* DATASET EXCERPT:
<<<<
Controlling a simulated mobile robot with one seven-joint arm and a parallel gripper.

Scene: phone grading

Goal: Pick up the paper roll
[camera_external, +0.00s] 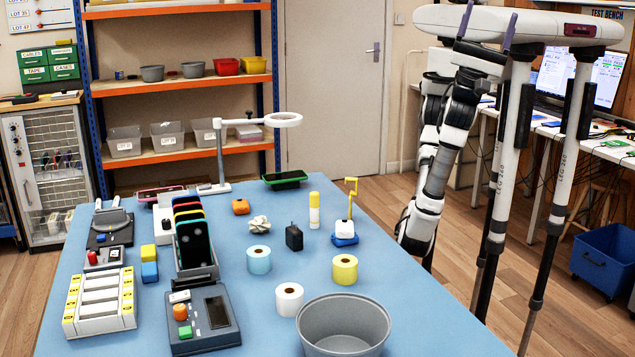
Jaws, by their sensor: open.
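A white paper roll (290,299) stands upright on the blue table, near the front middle. A light blue roll (259,261) stands behind it to the left, and a yellow roll (345,269) behind it to the right. My arm hangs down at the right side of the table. My gripper (416,241) is at its low end by the table's right edge, well apart from the rolls. It is open and nothing shows in it; its fingertips are hard to make out.
A grey bowl (343,326) stands close to the right of the white roll. A dark keypad device (204,319) lies to its left, with a phone rack (195,250) behind. A black block (294,238) and glue stick (314,210) stand farther back.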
>>>>
* TASK BRIEF:
Exactly as written, set down the lines from the line holding "Scene: phone grading" to the last line of the data, both ends included, pictures excluded.

* EXERCISE OUTPUT:
Scene: phone grading

Goal: Pick up the paper roll
[camera_external, +0.00s] 
Jaws, by their sensor: open.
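A white paper roll (290,299) stands upright on the blue table, near the front middle. A light blue roll (259,261) stands behind it to the left, and a yellow roll (345,269) behind it to the right. My arm hangs down at the right side of the table. My gripper (416,241) is at its low end by the table's right edge, well apart from the rolls. It is open and nothing shows in it; its fingertips are hard to make out.
A grey bowl (343,326) stands close to the right of the white roll. A dark keypad device (204,319) lies to its left, with a phone rack (195,250) behind. A black block (294,238) and glue stick (314,210) stand farther back.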

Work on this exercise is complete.